*YOUR OBJECTIVE*
Only the lines from the start of the data through the one containing "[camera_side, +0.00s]" belong in your answer; return them exactly.

*INPUT*
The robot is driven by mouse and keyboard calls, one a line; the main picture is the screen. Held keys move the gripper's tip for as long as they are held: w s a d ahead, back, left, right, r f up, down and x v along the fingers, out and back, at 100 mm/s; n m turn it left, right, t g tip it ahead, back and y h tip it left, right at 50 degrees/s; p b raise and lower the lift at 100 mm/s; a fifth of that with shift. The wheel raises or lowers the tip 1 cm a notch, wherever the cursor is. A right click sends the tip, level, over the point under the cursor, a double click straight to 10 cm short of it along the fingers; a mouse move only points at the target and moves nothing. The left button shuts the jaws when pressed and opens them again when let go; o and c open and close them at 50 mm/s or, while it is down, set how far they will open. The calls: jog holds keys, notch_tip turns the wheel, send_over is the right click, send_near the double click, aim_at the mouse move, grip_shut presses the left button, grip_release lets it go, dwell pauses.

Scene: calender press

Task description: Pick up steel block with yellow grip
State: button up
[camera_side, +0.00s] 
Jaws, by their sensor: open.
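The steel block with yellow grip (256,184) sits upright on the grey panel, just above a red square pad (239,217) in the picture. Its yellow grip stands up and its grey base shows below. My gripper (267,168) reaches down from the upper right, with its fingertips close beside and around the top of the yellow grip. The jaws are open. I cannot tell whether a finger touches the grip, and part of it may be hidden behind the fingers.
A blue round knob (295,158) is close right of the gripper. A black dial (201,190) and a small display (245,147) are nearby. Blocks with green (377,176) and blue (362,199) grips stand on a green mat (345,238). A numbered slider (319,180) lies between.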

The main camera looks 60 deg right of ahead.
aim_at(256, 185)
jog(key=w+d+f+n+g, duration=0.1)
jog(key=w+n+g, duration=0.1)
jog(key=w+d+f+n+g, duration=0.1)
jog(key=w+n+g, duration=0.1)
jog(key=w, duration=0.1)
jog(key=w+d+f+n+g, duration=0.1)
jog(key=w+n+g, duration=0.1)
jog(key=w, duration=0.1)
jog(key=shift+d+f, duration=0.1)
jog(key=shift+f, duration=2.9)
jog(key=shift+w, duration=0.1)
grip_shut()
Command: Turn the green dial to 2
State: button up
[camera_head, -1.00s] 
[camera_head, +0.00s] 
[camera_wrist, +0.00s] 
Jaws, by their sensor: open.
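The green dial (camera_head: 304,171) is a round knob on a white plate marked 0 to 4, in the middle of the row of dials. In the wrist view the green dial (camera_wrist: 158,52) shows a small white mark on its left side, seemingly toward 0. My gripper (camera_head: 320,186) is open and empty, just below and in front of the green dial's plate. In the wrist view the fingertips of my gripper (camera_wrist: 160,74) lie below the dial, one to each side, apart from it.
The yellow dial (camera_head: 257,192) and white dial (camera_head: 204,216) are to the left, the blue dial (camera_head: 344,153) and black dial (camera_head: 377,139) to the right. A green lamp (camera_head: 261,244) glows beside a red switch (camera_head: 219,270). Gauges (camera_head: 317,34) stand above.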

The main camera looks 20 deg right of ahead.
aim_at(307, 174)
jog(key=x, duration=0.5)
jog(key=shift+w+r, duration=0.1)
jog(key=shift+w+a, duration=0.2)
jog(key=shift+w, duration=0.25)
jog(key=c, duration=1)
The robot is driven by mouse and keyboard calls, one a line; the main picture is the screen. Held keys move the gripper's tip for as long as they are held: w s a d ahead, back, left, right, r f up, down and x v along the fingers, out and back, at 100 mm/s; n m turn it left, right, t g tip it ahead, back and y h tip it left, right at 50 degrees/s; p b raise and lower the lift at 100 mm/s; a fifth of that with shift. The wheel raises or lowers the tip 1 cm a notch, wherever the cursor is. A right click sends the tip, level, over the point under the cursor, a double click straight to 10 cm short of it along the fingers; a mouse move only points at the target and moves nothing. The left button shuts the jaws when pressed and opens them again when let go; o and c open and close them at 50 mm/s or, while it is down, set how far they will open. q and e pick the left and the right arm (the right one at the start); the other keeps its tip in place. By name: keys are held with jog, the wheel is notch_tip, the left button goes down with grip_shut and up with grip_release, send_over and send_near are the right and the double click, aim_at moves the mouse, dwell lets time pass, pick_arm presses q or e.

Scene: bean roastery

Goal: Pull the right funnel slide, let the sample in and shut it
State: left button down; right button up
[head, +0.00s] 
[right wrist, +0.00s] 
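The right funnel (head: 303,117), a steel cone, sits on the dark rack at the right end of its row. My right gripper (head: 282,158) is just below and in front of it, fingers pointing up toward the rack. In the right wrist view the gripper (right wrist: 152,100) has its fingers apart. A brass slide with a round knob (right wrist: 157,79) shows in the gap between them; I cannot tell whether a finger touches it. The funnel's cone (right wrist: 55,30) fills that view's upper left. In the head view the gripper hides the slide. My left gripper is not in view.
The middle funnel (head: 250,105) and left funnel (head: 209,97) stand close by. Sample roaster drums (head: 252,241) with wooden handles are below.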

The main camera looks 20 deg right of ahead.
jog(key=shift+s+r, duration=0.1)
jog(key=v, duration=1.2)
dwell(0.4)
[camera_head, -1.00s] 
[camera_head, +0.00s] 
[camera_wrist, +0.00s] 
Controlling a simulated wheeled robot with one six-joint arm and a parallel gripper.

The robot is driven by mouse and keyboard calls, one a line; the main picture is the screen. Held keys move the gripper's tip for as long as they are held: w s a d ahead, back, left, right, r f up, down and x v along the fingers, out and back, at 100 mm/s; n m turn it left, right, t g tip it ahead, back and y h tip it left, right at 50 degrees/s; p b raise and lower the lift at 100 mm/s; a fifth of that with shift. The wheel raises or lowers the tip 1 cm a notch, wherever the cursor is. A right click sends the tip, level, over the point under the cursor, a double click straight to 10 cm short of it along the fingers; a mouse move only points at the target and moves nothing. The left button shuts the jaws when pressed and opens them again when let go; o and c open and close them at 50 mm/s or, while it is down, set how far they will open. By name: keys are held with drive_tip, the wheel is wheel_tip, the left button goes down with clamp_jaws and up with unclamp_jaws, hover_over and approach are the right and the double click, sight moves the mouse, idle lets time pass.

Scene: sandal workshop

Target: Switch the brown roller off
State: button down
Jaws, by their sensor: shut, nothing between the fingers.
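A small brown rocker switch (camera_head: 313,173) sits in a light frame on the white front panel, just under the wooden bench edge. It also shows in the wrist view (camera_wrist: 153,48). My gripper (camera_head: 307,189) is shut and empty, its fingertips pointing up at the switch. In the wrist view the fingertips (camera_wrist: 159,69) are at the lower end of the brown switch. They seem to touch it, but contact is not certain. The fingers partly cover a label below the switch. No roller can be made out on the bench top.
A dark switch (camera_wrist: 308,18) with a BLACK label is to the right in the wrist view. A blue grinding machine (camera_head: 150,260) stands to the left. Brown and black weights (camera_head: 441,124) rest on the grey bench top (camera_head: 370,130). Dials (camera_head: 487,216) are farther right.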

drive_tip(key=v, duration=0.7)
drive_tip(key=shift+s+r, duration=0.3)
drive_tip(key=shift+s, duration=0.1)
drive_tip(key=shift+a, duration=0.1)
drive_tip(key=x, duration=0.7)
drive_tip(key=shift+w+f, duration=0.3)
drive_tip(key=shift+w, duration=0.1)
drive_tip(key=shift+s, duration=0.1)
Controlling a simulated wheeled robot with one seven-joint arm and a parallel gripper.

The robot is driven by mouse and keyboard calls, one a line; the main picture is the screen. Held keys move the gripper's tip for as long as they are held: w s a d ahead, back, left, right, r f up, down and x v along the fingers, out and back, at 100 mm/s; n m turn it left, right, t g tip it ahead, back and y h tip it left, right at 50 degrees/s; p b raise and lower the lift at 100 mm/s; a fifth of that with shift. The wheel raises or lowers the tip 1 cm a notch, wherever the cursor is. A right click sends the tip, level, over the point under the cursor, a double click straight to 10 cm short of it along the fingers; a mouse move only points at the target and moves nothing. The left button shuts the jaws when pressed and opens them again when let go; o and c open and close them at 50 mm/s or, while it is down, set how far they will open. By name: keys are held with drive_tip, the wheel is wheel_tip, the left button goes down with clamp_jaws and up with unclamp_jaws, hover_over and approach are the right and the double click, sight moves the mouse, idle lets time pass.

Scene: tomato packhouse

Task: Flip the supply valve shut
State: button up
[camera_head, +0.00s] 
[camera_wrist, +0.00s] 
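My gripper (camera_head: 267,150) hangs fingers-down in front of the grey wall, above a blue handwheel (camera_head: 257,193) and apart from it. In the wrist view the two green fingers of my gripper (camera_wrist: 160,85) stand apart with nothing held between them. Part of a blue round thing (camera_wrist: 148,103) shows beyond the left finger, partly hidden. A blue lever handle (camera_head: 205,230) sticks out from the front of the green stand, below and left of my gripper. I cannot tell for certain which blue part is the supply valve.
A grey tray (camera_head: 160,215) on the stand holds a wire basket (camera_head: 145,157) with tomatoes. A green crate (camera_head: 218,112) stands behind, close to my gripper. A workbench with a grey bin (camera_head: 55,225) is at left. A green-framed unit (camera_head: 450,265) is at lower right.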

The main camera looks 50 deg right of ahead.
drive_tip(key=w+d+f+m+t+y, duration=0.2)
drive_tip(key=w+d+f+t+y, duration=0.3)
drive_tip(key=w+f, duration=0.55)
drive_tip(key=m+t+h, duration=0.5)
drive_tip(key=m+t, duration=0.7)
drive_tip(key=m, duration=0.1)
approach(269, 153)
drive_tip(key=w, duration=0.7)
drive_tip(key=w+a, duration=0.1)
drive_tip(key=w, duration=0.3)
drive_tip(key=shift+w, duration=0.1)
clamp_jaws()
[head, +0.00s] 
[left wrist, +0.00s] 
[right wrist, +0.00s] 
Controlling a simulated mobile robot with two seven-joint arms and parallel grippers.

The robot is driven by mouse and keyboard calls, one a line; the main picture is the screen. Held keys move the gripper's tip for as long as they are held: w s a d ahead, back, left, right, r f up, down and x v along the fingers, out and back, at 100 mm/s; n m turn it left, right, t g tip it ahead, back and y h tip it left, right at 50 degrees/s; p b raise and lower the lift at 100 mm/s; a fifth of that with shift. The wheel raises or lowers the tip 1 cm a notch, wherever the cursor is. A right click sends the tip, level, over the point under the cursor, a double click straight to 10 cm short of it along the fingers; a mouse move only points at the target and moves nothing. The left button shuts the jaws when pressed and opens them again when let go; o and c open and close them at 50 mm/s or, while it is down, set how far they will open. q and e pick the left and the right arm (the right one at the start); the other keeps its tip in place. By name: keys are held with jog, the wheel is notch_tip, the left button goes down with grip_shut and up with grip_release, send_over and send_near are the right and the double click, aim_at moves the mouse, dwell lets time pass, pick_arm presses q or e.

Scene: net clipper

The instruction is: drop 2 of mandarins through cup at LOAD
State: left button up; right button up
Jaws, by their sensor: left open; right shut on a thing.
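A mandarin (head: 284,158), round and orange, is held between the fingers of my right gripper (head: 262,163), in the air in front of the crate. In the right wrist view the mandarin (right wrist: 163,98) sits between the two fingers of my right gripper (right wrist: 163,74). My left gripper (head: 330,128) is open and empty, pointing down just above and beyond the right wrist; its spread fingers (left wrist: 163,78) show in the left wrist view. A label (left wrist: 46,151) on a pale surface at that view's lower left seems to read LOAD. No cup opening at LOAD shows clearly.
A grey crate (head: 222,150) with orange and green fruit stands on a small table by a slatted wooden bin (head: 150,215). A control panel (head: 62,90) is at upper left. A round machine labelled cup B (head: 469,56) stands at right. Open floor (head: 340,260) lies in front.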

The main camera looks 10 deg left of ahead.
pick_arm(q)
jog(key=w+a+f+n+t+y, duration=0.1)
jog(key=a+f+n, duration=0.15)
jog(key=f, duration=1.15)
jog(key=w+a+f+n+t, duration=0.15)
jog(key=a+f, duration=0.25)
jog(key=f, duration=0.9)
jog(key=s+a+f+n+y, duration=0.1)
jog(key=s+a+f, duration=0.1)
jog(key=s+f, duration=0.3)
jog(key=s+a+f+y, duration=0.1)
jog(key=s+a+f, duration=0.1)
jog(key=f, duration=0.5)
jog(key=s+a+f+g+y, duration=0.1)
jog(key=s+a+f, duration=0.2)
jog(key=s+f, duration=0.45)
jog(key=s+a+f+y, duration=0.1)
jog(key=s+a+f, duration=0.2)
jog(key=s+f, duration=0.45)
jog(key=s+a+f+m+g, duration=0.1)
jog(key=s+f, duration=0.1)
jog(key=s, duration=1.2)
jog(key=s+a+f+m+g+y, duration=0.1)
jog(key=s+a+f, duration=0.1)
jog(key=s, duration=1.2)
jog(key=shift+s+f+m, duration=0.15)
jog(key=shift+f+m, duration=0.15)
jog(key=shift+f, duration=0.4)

*COMPLETE OUTPUT*
The robot is driven by mouse and keyboard calls, one a line; the main picture is the screen. Held keys move the gripper's tip for as long as they are held: w s a d ahead, back, left, right, r f up, down and x v along the fingers, out and back, at 100 mm/s; n m turn it left, right, t g tip it ahead, back and y h tip it left, right at 50 degrees/s; p b raise and lower the lift at 100 mm/s; a fifth of that with shift. The wheel raises or lowers the tip 1 cm a notch, wherever the cursor is. A right click sends the tip, level, over the point under the cursor, a double click straight to 10 cm short of it along the fingers; a mouse move only points at the target and moves nothing. The left button shuts the jaws when pressed and opens them again when let go; o and c open and close them at 50 mm/s or, while it is down, set how far they will open. The calls: jog holds keys, notch_tip turns the wheel, send_over is the right click, send_near the double click, aim_at the mouse move, grip_shut presses the left button, grip_release lets it go, dwell pauses.

Scene: calender press

Task description: Pick up steel block with yellow grip
State: button up
[camera_side, +0.00s] 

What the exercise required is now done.